Democrats are saboteurs in the resistance camp

Working class independence sounds good to most workers. Try saying both parties are funded by billionaires, so our class should create our own party—you’ll get high fives.
Yet seriously arguing to break with the Democratic Party in practice is tricky, to say the least, especially in the face of today’s Republican monster.
How then to promote working class independence, and its required break with the Democrats, while not downplaying the overbearing threat of far-right authoritarian state transformation?
This piece argues that there have always been two fundamental arguments for breaking with the Democratic Party. While both of these arguments still apply to some extent, the balance between them has shifted because of the radically new danger of Trumpism.
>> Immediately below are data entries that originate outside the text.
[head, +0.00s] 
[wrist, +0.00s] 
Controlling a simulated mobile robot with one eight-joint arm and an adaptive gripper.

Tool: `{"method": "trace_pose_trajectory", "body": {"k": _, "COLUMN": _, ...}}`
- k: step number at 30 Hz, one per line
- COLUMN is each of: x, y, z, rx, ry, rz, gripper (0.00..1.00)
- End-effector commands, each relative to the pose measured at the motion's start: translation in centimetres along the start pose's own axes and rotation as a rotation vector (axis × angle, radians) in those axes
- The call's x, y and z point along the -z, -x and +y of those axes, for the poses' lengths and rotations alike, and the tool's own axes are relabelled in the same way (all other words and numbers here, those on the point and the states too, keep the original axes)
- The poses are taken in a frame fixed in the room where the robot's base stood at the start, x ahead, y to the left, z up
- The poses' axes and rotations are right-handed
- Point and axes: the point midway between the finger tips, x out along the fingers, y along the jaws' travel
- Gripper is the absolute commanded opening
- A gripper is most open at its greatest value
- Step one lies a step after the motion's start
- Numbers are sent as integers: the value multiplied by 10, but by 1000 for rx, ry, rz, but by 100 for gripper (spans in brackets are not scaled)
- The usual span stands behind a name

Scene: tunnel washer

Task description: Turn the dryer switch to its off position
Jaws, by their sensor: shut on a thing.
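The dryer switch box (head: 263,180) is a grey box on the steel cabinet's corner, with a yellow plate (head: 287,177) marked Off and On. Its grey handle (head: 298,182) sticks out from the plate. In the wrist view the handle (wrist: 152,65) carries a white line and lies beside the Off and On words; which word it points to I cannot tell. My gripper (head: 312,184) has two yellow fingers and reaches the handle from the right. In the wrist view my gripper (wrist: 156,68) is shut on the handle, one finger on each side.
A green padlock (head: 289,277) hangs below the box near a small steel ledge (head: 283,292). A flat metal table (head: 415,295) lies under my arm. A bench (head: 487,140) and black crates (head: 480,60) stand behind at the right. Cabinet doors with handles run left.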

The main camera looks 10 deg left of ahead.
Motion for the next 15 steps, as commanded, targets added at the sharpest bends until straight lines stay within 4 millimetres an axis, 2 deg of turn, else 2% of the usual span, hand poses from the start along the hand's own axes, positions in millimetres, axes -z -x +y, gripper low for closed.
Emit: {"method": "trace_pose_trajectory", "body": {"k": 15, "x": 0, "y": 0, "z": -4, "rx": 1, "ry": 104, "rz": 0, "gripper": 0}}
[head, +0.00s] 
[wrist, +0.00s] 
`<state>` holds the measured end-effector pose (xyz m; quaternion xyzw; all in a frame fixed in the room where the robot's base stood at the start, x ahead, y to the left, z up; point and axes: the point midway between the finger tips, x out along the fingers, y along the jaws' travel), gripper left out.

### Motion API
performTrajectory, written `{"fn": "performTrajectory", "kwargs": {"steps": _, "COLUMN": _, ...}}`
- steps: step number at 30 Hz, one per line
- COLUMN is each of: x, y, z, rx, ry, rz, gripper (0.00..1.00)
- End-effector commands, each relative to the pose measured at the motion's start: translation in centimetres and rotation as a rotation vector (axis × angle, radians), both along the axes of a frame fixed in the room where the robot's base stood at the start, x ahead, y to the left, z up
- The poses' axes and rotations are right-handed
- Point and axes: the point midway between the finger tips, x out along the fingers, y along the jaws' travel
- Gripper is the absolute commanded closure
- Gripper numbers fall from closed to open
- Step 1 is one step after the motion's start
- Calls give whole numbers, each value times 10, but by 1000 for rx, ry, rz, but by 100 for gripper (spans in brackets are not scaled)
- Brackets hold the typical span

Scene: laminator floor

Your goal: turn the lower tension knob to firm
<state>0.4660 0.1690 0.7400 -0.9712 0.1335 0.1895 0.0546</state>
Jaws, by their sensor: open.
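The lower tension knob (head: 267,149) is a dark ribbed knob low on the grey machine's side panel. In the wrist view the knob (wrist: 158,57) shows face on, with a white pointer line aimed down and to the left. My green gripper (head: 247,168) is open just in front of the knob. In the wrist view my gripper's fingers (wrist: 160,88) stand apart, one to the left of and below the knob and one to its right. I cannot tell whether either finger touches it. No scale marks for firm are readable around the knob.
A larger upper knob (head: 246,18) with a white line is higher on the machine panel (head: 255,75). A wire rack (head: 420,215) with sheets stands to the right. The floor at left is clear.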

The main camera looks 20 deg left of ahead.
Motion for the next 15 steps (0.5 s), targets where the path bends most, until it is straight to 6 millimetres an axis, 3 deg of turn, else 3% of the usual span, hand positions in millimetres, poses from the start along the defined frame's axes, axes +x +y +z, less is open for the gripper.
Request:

Relying on the old balance leaves too many of us who advocate a break with the Democrats out of touch with today’s political generation.
One argument (discussed in detail below) is that the relatively small policy or platform differences between the two capitalist parties translate, in practice, to neither party actually being better for our class in terms of political outcomes—particularly when our class fails to act independently of them. Many revolutionaries have long relied mainly on this argument. It’s still true at times. When it is, as with bipartisan support for genocide and slander of those in solidarity with Palestine, we should say so. But with one party now aggressively building a new authoritarian order, it is less often true, less convincing, and can blind us in complacency.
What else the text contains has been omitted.